Un cóctel que acompaña la experiencia en la terraza del restaurante

–¿Qué plato de San Sebastián sería como la paella valenciana?

–Las alubias de Tolosa, que son rojas y muy tradicionales. En muchos caseríos se han comido alubias todos los días del año, con verduras o con cerdo. En la costa, la merluza es el pescado vedette, y el bacalao también. En la era moderna se suma la chuleta de vaca. Cuando estuve en Buenos Aires me di cuenta de que no entendían nada de pescados, no sabían manejarlo, pero la carne era la más maravillosa del mundo, sobre todo la de mi primer viaje. En el último comí en Puerto Madero, y ya no fue lo mismo.

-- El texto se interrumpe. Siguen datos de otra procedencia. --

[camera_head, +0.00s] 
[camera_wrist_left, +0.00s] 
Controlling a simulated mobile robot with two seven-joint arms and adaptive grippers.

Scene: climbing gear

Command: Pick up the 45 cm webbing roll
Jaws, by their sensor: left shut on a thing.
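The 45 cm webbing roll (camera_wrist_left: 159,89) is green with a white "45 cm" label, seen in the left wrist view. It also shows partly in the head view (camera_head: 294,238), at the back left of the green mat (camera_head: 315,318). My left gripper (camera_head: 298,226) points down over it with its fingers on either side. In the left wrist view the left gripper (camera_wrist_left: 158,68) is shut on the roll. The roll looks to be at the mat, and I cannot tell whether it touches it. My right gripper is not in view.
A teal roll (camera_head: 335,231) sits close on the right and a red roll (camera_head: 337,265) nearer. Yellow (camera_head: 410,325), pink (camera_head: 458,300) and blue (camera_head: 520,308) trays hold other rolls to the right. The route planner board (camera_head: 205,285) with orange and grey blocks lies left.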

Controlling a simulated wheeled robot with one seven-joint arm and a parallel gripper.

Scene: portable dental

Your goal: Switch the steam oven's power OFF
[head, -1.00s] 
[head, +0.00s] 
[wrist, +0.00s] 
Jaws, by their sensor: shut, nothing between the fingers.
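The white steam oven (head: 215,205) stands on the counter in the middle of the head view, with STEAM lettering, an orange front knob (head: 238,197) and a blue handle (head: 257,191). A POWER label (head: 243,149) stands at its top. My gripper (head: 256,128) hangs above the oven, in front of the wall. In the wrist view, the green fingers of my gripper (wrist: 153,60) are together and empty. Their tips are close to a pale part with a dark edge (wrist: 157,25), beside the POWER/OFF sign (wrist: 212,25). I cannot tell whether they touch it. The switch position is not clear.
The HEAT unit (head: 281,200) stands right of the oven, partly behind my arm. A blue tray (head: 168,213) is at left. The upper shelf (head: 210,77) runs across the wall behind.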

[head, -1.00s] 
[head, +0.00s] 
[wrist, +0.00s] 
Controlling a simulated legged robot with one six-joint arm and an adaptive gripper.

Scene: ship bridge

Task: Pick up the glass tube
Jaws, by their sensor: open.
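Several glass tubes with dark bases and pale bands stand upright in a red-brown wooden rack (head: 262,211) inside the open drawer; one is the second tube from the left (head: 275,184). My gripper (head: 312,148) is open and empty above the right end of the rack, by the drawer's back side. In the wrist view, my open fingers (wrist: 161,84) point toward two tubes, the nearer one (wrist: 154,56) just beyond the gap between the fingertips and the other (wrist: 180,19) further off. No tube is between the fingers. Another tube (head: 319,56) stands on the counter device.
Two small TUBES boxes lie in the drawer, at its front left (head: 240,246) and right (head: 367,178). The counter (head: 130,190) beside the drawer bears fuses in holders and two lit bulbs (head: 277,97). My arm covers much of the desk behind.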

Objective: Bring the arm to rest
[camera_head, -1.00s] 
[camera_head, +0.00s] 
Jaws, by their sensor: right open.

–¿Viene seguido a la Argentina?

–En mi primer viaje, en 1983, cuando tenían varias monedas, fuimos a participar de la Semana de Cocina Vasca en el hotel Libertador. Por supuesto que fui a una “taberna vasca”, las hay en todos lados, y la verdad es que me pareció un desastre. Pedí hablar con el presidente de Euskadi y pensamos en fundar una corporación de las casas vascas para que cumplieran con estándares que reflejaran nuestra cultura gastronómica, y duró un tiempo. En aquel viaje fui con mi mujer, que se llama Ada, como una cocinera muy nombrada, Ada Concaro. Estuvimos con ella en su restaurante Tomo I, un gran recuerdo. Eran los días efervescentes previos a las elecciones del 83. Nos encantó la inmensidad de la Argentina y su diversidad.

–¿Por qué le puso Espacio Oteiza al segundo restaurante?

–Yo era muy amigo de Eduardo Chillida y su familia, pero he tenido también relación con Jorge de Oteiza, que venía mucho al restaurante -ellos no se llevaban bien–. Una vez Oteiza me regaló una escultura pequeña y con un punzón escribió: “Para Pedro cocinólogo”. Cuando venía a comer me preguntaba por qué la tenía en mi oficina, si me la había regalado para que se viera. “Regálame una de dos toneladas entonces, porque esta pequeña me la pueden robar”, le dije. Finalmente encontramos un sitio para ponerla protegida y lo invité. Fue cuando abrimos el restaurante del segundo piso y le pedí permiso para ponerle Espacio Oteiza, donde está su escultura en la puerta.

Los pescados y los mariscos, especialidades de la casa

–¿Tiene pensado retirarse?

–Mi proyecto de vida son doscientos años. Me llegará cuando me llegue, pero no estoy pensando en eso. Cuando a los 18 años hay que elegir a qué te vas a dedicar, lo más fácil es equivocarse. Yo he tenido la suerte de acertar, pero también de autoconvencerme porque he tenido días en los que quería tirar todo por la borda. Para usar una expresión española, yo pierdo el culo por hacer feliz al que viene a mi casa, quiero que salga de aquí dando saltos de alegría. Me ha pasado que me han abrazado con lágrimas en los ojos. Con tanta gente que se dedica a joder al prójimo, dar un rato de felicidad, se siente maravilloso. El mejor piropo que me han hecho en mi larga vida de cocinero, fue uno que me hicieron a los pocos años de llegar a Akelarre. Fui a saludar al salón, y una pareja de cierta edad, me dijo que se habían acordado de un restaurante al que habían ido hacía unos años en Irache, en Navarra. Y el cocinero era yo. Me pareció una bomba porque reconocieron mi estilo.